By Celia W Dugger
New York TimesAugust 22, 2006
More than two billion people already live in regions facing a scarcity of water, and unless the world changes its ways over the next 50 years, the amount of water needed for a rapidly growing population will double, scientists warned in a study released yesterday. At the worst, a deepening water crisis would fuel violent conflicts, dry up rivers and increase groundwater pollution, their report says. It would also force the rural poor to clear ever more grasslands and forests to grow food and leave many more people hungry.
The authors of the report, "Water for Good, Water for Life: Insights from the Comprehensive Assessment of Water Management in Agriculture," concluded that countries confronting severe water shortages cannot simply employ the same strategies for increasing food production that have had dramatic success over the past half-century.
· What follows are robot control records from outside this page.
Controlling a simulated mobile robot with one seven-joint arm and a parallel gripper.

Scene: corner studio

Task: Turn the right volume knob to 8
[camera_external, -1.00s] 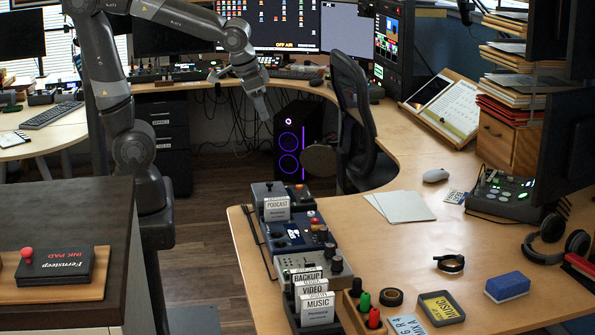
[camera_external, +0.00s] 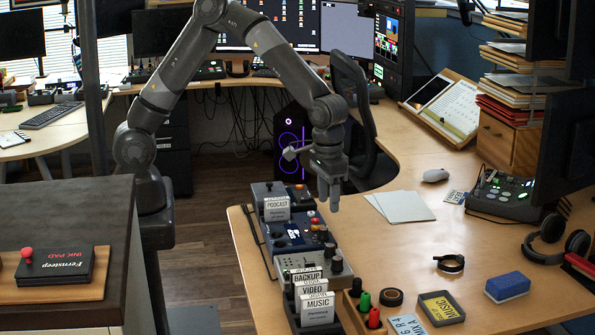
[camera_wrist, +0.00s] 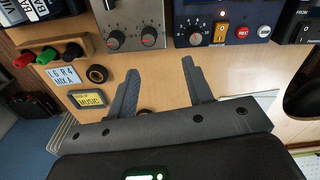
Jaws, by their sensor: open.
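A grey panel (camera_wrist: 135,15) in the wrist view carries two dark knobs with red marks and number scales around them, a left knob (camera_wrist: 113,40) and a right knob (camera_wrist: 149,37). The numbers are too small to read surely. In the external view the same grey unit (camera_external: 297,262) stands on the desk, with its two knobs (camera_external: 331,249) on its right side. My gripper (camera_external: 331,205) hangs above the desk, fingers down, just beyond the knobs and apart from them. In the wrist view my gripper (camera_wrist: 160,75) is open and empty, its fingertips below the panel.
A blue unit (camera_wrist: 215,12) with its own knob (camera_wrist: 194,39), orange switch and red REC button (camera_wrist: 243,32) adjoins the grey one. Markers (camera_wrist: 48,54), a tape roll (camera_wrist: 97,74) and a MUSIC box (camera_wrist: 88,99) lie left. Bare desk (camera_external: 400,235) lies right of the units.

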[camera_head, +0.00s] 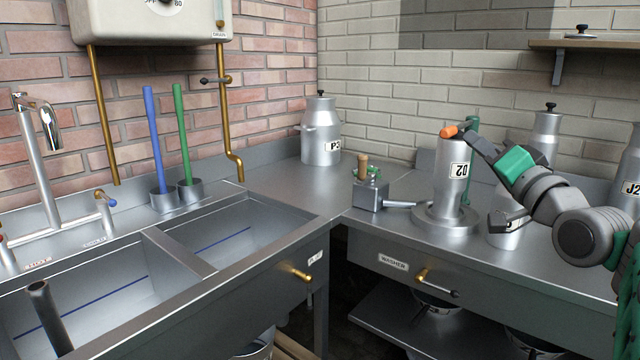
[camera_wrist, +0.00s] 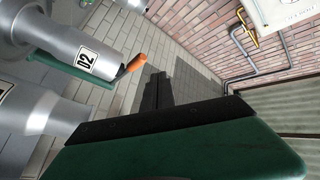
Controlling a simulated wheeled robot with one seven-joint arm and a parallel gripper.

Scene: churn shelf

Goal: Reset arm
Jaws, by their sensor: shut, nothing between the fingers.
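My arm comes in from the right in the head view. My gripper (camera_head: 474,141) points left and sits close to the top of a steel churn marked 02 (camera_head: 450,178). An orange tip (camera_head: 448,132) shows at the top of that churn. In the wrist view the dark fingers of my gripper (camera_wrist: 157,88) are together and empty. The churn (camera_wrist: 70,58) and the orange tip (camera_wrist: 134,63) lie to their left, apart from the fingers. In the head view the churn's label is upside down, and it stands on a round steel base (camera_head: 428,220).
A churn marked P3 (camera_head: 321,140) stands in the back corner. Other churns (camera_head: 546,135) are on the right counter near my arm. A small box with a tap-like spout (camera_head: 370,196) is left of churn 02. The sink (camera_head: 180,262) is at left, a wall shelf (camera_head: 600,44) above right.

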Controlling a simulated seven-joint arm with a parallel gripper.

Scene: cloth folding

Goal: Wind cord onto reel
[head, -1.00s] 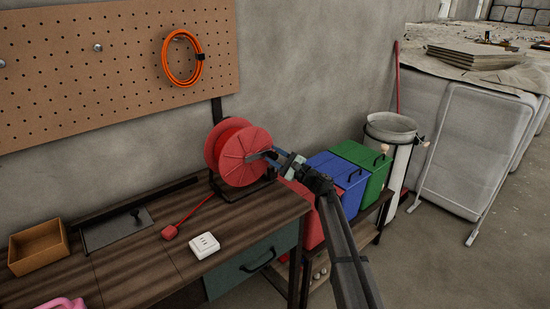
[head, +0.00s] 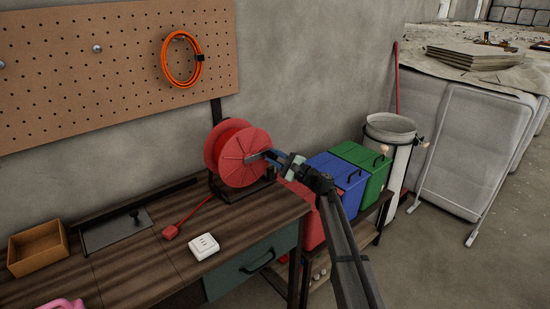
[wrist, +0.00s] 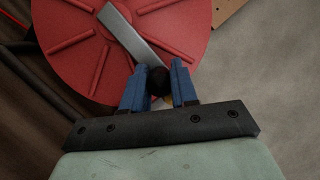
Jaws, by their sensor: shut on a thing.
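The red reel (head: 240,158) stands upright on a dark stand at the back right of the workbench. A grey crank arm runs across its face in the wrist view (wrist: 128,38) and ends in a dark round knob (wrist: 157,80). My gripper (wrist: 158,86) is shut on this knob, with one blue finger on each side. In the head view my gripper (head: 283,158) is at the right side of the reel's face. A short length of red cord (head: 195,213) runs from the reel across the bench to a red plug (head: 170,232).
A white socket box (head: 204,246) lies in front of the plug. A wooden box (head: 38,250) and a dark tray (head: 115,230) stand to the left. Blue (head: 338,178) and green (head: 366,162) bins stand to the right. An orange cable coil (head: 182,60) hangs on the pegboard.

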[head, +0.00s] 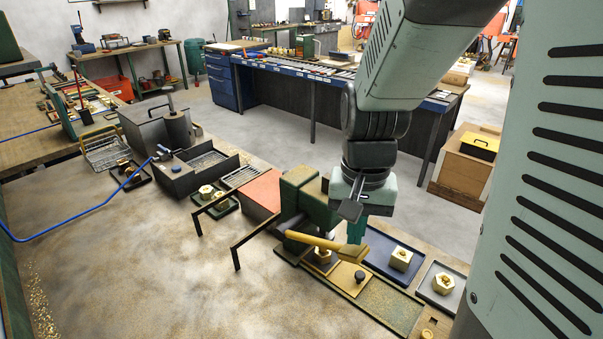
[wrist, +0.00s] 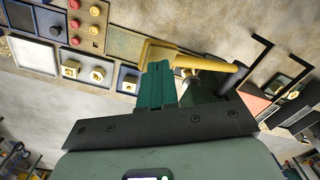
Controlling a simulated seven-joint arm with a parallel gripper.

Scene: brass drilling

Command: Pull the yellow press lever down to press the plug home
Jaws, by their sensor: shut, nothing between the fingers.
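The yellow press lever (head: 318,241) juts sideways from the green press (head: 318,203), nearly level in the head view. In the wrist view the yellow lever (wrist: 200,63) passes beyond my fingertips, and its wide yellow end lies around them in the picture. My gripper (head: 356,240) has green fingers, shut and empty, pointing down at the wide end. The fingers (wrist: 158,66) overlap the lever in the wrist view; I cannot tell whether they touch it. A brass part (head: 323,256) sits below the lever, partly hidden by it. Whether a plug is in it is unclear.
A black knob (head: 360,276) stands on a tan plate beside the brass part. Trays with brass pieces lie right of the press: a dark blue tray (head: 383,244) and a grey one (head: 457,296). Black bent bars (head: 262,238) stick out left of the press.

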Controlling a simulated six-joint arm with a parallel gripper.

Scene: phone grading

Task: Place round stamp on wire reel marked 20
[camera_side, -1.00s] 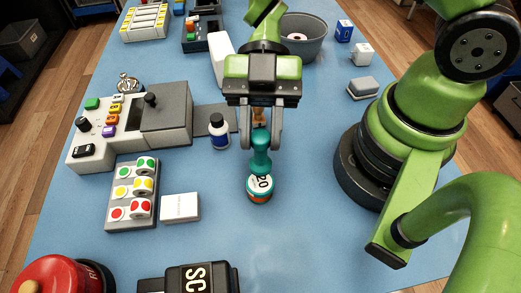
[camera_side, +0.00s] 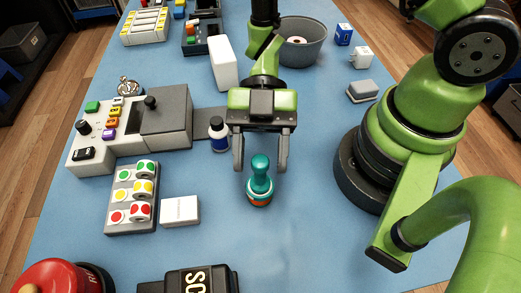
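The teal round stamp (camera_side: 260,171) stands upright on top of the wire reel (camera_side: 258,203), near the middle of the blue table. The reel has an orange lower edge; its number is hidden under the stamp's base in this view. My gripper (camera_side: 260,168) is open, with one finger to the left of the stamp's knob and the other to the right. Both fingers look apart from the stamp, with clear gaps.
A small bottle (camera_side: 219,134) stands just left of my gripper. A white box (camera_side: 180,211) and a tray of colored sticker rolls (camera_side: 131,197) lie further left. A grey control console (camera_side: 130,128) is behind them.

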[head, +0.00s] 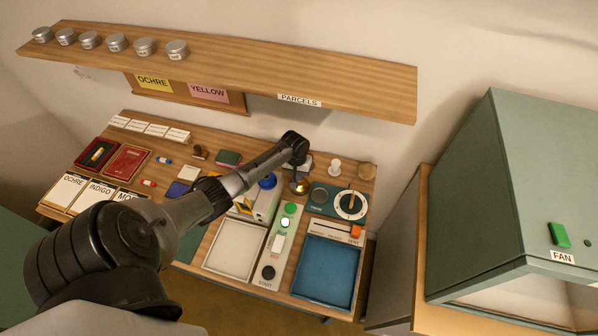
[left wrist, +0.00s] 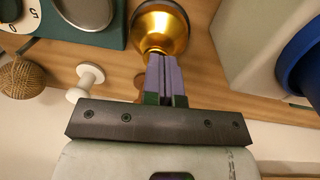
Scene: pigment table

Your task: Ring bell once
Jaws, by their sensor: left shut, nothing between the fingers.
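The bell is a shiny golden dome (head: 299,188) near the back of the table. It also shows at the top of the left wrist view (left wrist: 160,24). My left gripper (head: 300,176) is right at the bell, pointing down, and mostly hidden by my own arm in the head view. In the left wrist view, its two purple-grey fingers (left wrist: 164,62) are shut together with nothing between them. Their tips overlap the bell's near edge; I cannot tell whether they touch it. My right gripper is not in view.
A white knob (head: 334,166) and a teal panel with a dial (head: 350,205) stand right of the bell. A white box with a blue round part (head: 267,181) stands left. Nearer are a button panel (head: 269,257), a white tray (head: 208,262) and a blue tray (head: 327,270). A shelf (head: 360,88) runs above.

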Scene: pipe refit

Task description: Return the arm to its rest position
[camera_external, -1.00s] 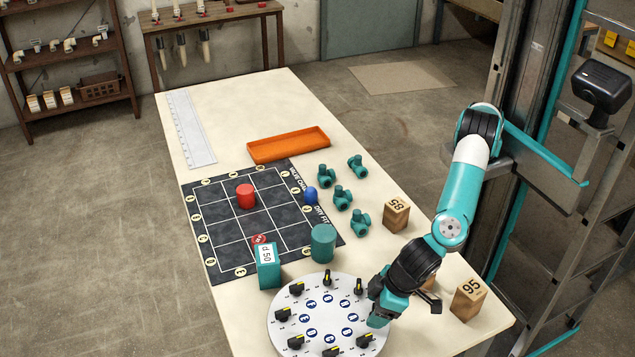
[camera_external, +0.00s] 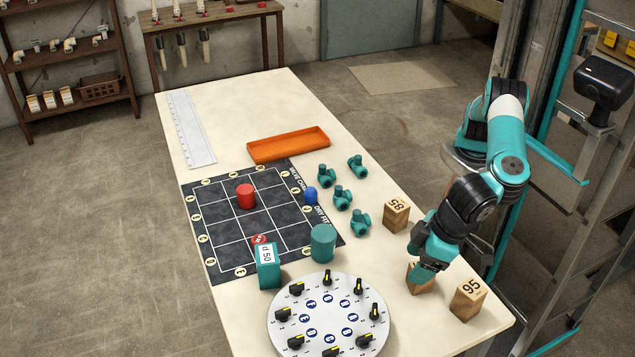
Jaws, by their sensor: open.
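My arm (camera_external: 508,158) is teal, white and black and is bent over the right side of the table. My gripper (camera_external: 425,272) hangs low over the table's right edge, pointing down, just above or in front of a wooden block that it partly hides. I cannot tell whether it touches that block. The jaws are open, and nothing shows held in them. The fingertips are small and partly hidden in this view.
Wooden blocks marked 85 (camera_external: 396,215) and 95 (camera_external: 468,299) stand on either side of my gripper. A white dial disc (camera_external: 328,313) with black knobs lies to its left. Several teal valves (camera_external: 342,197), a teal cylinder (camera_external: 323,243) and an orange tray (camera_external: 288,145) are farther back.

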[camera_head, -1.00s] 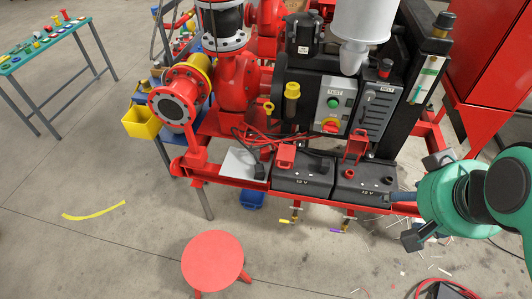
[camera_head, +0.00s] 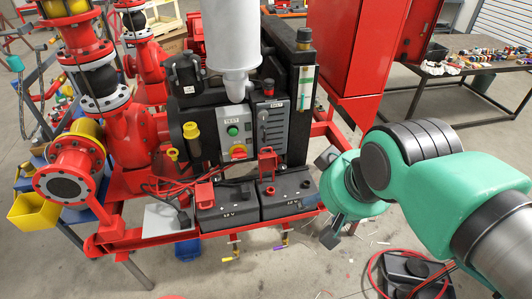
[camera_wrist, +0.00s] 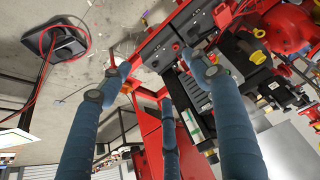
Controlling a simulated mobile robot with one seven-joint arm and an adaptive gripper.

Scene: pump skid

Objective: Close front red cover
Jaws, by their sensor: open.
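Two dark batteries sit side by side on the skid's front red rail, the left battery (camera_head: 224,207) and the right battery (camera_head: 288,196). A small red cover (camera_head: 204,191) stands raised on the left battery. Another red cover (camera_head: 267,163) stands upright on the right battery. I cannot tell which one is called front. My gripper (camera_head: 326,200) is just right of the right battery, apart from both covers, its fingers partly hidden by the green wrist. In the wrist view its blue fingers (camera_wrist: 160,78) are spread and empty, with the batteries (camera_wrist: 160,48) beyond them.
Red and black cables lie behind the left battery beside a grey plate (camera_head: 165,219). A control panel (camera_head: 237,131) and a grey cylinder (camera_head: 231,35) rise behind the batteries. A red cabinet (camera_head: 355,50) stands back right. A black object with red cable (camera_head: 412,272) lies on the floor.

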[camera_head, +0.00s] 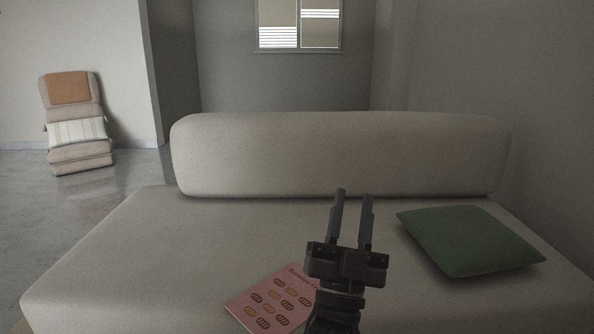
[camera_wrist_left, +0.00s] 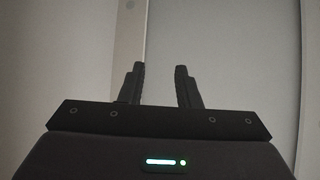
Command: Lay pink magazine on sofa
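The pink magazine (camera_head: 268,304) with rows of dark and orange oval shapes lies on the seat of the light grey sofa (camera_head: 150,245), near the bottom of the head view. Part of it is hidden behind my left gripper (camera_head: 354,202). The gripper is above the seat with its two fingers apart, nothing between them. In the left wrist view the fingers of my left gripper (camera_wrist_left: 160,80) are also apart and empty, with a pale wall behind. My right gripper is in neither view.
A green cushion (camera_head: 470,240) lies on the right of the seat. The sofa's backrest (camera_head: 340,153) runs along the far side. A padded chair (camera_head: 78,125) stands on the grey floor at the left. The left part of the seat is clear.
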Since 1950, the acreage of land under irrigation - a driving factor behind the Green Revolution that helped Asia feed itself - has tripled. But some parts of the world, including the breadbaskets of India and China, the cotton belt of Central Asia and swaths of the Middle East, are reaching the physical limits of their water supplies.
Sub-Saharan Africa, the world's poorest region, has lacked the financial wherewithal to build dams and irrigation systems to get water to farms and homes in rural areas where most people live. "We have to learn how to grow more food with less water," said David Molden, the principal researcher at the International Water Management Institute in Sri Lanka and the coordinator of the study. "That's imperative. We can't just keep expanding the land used."
In Africa, where having an adequate food supply is still a life-and-death issue, the scholars say governments and donors should focus on relatively inexpensive, small-scale methods for irrigating small, often widely scattered plots of land.
For example, farmers could use small tanks to store rainwater and apply it to crops through simple drip irrigation during dry spells. Farmers could also operate treadle pumps to tap into groundwater. Such pumps work like a stair stepper in the gym, cost only $50 to $100 each and are powered by the farmer's own labor, not costly fuels. "A lot more people could benefit from these small-scale technologies in Africa than from a large dam," said Mr. Molden, a hydrologist. "You can buy a treadle pump and install it immediately. You have to wait 5 or 10 years for a dam to be built."
But the authors of the study, released in Stockholm at an international conference on water, also note that while these technologies may be simple, installing them on a national scale and maintaining their use would be no easy matter. For example, a country like Ethiopia, with very low rural literacy levels, would need to train people to carry out such a plan.
Water alone would not be enough. Farmers need credit, crop insurance and roads to get their products to market. They need AIDS treatment, and they need fertilizers to nourish their land. A major study released in March found that three-quarters of sub-Saharan Africa's farmland is severely depleted of basic nutrients to grow crops.
The report also raised the specter of global climate change, and its potential to alter patterns of rainfall, especially in the poor countries near the Equator. The more rapid glacial melt in the Himalayas is now increasing the water flowing into India, Nepal, Pakistan and China, but it may mean much less water in future years, the report said. "To me, that's quite frightening," Mr. Molden said.